Rows from a dataset
- - -

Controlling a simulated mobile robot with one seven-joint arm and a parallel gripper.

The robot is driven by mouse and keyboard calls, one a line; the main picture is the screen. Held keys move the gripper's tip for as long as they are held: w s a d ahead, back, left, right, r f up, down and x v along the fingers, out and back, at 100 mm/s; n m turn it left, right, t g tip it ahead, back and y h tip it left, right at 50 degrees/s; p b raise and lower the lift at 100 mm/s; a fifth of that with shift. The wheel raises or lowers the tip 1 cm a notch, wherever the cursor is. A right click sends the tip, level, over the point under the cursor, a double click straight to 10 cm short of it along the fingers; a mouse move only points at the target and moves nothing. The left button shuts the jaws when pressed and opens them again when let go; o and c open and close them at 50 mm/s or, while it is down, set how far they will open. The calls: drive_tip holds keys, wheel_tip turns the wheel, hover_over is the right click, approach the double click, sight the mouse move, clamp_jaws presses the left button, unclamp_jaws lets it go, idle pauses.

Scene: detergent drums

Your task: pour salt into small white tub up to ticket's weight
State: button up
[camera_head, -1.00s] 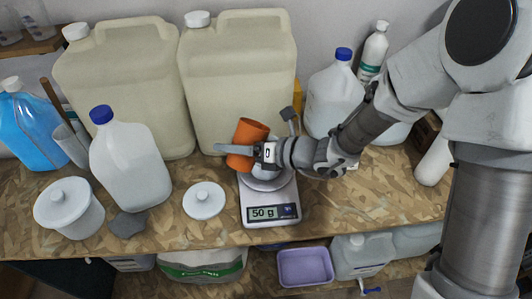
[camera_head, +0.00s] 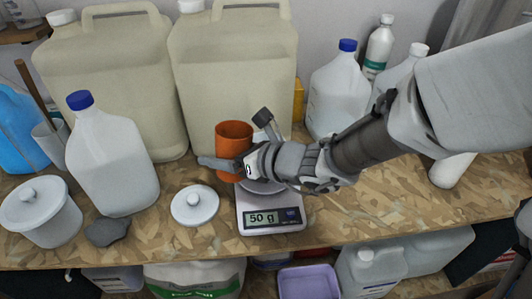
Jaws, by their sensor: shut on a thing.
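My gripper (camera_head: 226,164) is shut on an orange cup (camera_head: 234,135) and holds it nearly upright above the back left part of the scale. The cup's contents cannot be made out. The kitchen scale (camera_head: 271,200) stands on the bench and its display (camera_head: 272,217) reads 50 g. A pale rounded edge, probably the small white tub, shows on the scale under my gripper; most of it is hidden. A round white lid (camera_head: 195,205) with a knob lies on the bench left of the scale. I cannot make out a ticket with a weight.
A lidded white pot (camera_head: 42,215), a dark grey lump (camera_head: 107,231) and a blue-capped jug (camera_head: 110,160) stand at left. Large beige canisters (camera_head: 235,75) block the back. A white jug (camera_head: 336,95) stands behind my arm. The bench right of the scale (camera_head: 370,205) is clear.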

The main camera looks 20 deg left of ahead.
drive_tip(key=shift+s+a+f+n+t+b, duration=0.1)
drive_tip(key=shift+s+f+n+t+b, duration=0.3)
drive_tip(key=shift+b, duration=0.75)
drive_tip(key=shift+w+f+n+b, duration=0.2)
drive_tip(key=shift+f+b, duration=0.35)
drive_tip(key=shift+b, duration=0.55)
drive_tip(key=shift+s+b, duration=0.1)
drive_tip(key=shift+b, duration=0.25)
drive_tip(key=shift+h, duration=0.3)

- - -

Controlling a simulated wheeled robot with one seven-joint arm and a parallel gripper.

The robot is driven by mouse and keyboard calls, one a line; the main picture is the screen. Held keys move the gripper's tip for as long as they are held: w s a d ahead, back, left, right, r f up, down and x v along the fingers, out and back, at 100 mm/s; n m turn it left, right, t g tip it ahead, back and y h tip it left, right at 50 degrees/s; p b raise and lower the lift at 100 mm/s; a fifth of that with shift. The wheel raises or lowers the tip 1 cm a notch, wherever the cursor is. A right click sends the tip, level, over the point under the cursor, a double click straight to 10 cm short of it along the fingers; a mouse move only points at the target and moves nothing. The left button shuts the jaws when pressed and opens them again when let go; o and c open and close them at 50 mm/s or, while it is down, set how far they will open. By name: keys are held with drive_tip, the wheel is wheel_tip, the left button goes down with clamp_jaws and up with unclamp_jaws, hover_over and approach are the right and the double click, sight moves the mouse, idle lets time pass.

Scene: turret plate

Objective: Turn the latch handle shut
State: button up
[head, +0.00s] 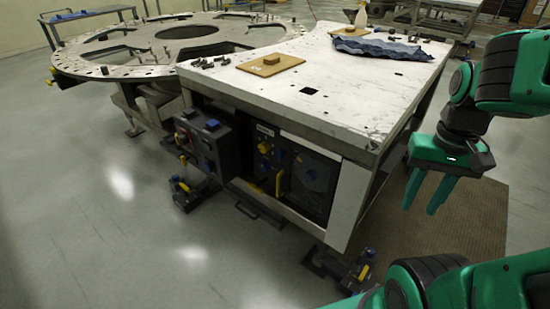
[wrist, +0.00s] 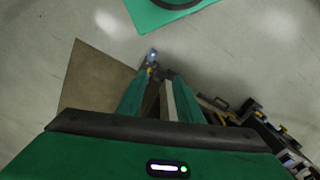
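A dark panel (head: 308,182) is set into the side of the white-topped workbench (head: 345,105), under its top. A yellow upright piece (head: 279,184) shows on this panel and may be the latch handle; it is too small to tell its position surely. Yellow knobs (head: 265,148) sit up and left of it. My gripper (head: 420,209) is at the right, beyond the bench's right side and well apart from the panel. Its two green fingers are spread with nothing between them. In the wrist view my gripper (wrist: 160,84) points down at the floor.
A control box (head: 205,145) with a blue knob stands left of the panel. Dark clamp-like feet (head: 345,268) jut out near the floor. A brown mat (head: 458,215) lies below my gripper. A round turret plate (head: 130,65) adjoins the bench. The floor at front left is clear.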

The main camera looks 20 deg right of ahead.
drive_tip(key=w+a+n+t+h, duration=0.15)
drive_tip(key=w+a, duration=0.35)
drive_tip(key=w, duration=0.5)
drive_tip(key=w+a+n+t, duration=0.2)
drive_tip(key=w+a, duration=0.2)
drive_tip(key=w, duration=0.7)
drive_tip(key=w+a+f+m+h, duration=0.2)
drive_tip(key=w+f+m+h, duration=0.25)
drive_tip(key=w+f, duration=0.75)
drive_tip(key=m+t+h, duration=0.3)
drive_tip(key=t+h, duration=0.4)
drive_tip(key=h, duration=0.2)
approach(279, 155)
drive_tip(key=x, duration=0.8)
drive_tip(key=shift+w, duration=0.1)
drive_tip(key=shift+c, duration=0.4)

- - -

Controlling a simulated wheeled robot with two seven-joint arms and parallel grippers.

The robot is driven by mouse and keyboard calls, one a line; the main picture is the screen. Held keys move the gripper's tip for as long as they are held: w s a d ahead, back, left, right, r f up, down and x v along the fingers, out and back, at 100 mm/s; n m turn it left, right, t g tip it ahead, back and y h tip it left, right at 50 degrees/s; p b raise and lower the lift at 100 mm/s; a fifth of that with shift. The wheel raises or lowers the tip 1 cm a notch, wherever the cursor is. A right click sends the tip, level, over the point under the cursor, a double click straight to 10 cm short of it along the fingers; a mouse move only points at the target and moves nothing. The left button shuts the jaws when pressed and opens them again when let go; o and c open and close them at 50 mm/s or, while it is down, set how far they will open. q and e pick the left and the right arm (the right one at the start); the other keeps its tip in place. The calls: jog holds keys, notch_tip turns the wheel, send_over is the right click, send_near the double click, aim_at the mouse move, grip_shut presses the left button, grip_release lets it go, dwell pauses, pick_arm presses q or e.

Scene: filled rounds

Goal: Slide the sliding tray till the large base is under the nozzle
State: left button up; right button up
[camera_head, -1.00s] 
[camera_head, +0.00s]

- - -

What is expected
Check each line above for the string "parallel" and show the ones that have it.

Finished task
Controlling a simulated mobile robot with one seven-joint arm and a parallel gripper.
Controlling a simulated wheeled robot with one seven-joint arm and a parallel gripper.
Controlling a simulated wheeled robot with two seven-joint arms and parallel grippers.

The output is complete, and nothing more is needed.